Basic security for my parents

I’ve had similar issues with my in-laws (directly and though my wife.)

My personal belief, if some assumptions hold true, is that writing the passwords in a physical book is probably going to be the most reliable and avoid those exception cases where the PW manager doesn’t “hook” into the applications or sync. I think it also sort of registers as a “thing” to be protected like the checkbook or a passport.

This is less of a good idea if their living space is not secure or anyone that enters their house is not trustworthy—anything from a shady family member, a kid who is just smart enough to cause problems, service providers, or couples who expect and maintain a degree of privacy from one another—but keeping it under lock and key isn’t a bad idea.

I wouldn’t suggest this if they were set in using a PW manager, or the system could somehow demand anything password related be globally-system wide enforced to a degree of difficulty (though I know why that isn’t a “thing”, random sites with legacy requirements, especially length that disallows pass phrases, or inconsistent complexity.) My thinking based on what you’ve said, is that if they can bypass it, they will bypass it.

Beyond that; the challenge with many PW managers or hardware keys is that they don’t necessarily work with their handheld devices, or they integrate though some interfaces but not others (e.g., browser enabled, but not randomapp). Some work well enough though copy and paste, others not as much.

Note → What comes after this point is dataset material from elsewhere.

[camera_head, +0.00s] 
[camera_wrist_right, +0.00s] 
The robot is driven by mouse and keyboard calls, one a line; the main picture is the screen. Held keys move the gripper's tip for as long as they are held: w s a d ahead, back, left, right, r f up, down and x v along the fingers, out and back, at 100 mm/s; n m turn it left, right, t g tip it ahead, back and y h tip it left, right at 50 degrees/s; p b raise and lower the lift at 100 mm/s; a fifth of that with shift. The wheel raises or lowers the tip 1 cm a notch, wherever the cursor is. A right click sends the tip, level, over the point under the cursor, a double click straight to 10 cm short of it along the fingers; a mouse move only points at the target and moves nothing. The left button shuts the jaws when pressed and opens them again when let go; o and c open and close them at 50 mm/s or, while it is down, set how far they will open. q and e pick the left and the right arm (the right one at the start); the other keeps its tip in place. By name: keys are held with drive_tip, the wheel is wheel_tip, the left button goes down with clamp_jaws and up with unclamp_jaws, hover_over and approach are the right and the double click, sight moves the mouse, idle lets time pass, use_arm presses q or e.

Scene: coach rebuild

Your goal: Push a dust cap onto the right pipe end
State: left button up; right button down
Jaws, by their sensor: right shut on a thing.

iCloud password sync is probably suitable for their purpose and has broad integration on both. The “Keychain Access” program on Mac functions as a system-integrated PW manager—secured by their login password on Mac and (Passwords Control Prefs) the Passcode on iOS.

The downside is that it is hazardous if they (like a lot of people) allow others to use their phone. It won’t reveal the password unless someone enters the passcode/PIN, but gives anyone who gains control of their unlocked device (again, shady relatives to irresponsible children) the ability to login. 2FA won’t provide much help in this regard either if they can just as easily access the texts or any app-based token.

A physical hardware key is probably as vulnerable as a written book when it comes to family or any situation where someone touching that key wouldn’t be immediately seen as nefarious.

At some point, there is only so much that can be done, like that some people leave their front door unlocked, or will give out any information to whoever asks over the phone.

If you are the one who gets roped into helping with these things, you might insist that when you are told the password—you change it, write it down in whatever you do decide on and make it long enough that you can’t remember it.

I’ve done this with my family. I don’t want to know their password. If I have to fix or set something up, I write it on an index card, and give it to them to handle wherever they keep important papers. One does a PW manager, but sets anything that will allow it their widely used password at least 9 people know, and one does not (but has very few people in the house and does keep them with important papers.)

This can also help avoid a few situations. They cannot say it “just easier to call <him> to do <x>, he already knows the password”, because they’ll at least have to look up the password they probably haven’t memorized. It also makes them go out of their way to reset them back and familiarizes whatever process you use.

I cannot speak to your family dynamic, but it also helps, should the worst happen, where there aren’t situations where X family members know passwords can could hypothetically (along with external attackers) make problematic account activity.

Beyond that, I personally think the only real way to change the behavior is consequences. I don’t think anything can be made so simple that someone who doesn’t care will do anything that takes more effort. “I tried to help you prevent this, I warned you and you went around it, and it happened.”

Again, I cannot tell you how to manage your affairs with them, but I think at some point there has to be a consequence if the secure process is ignored or undermined—such as having to go to the apple store to fix it or fight with whomever if weak accounts are breached. If someone else manages the fallout, it just incentivizes whatever is easiest because it doesn’t affect them personally.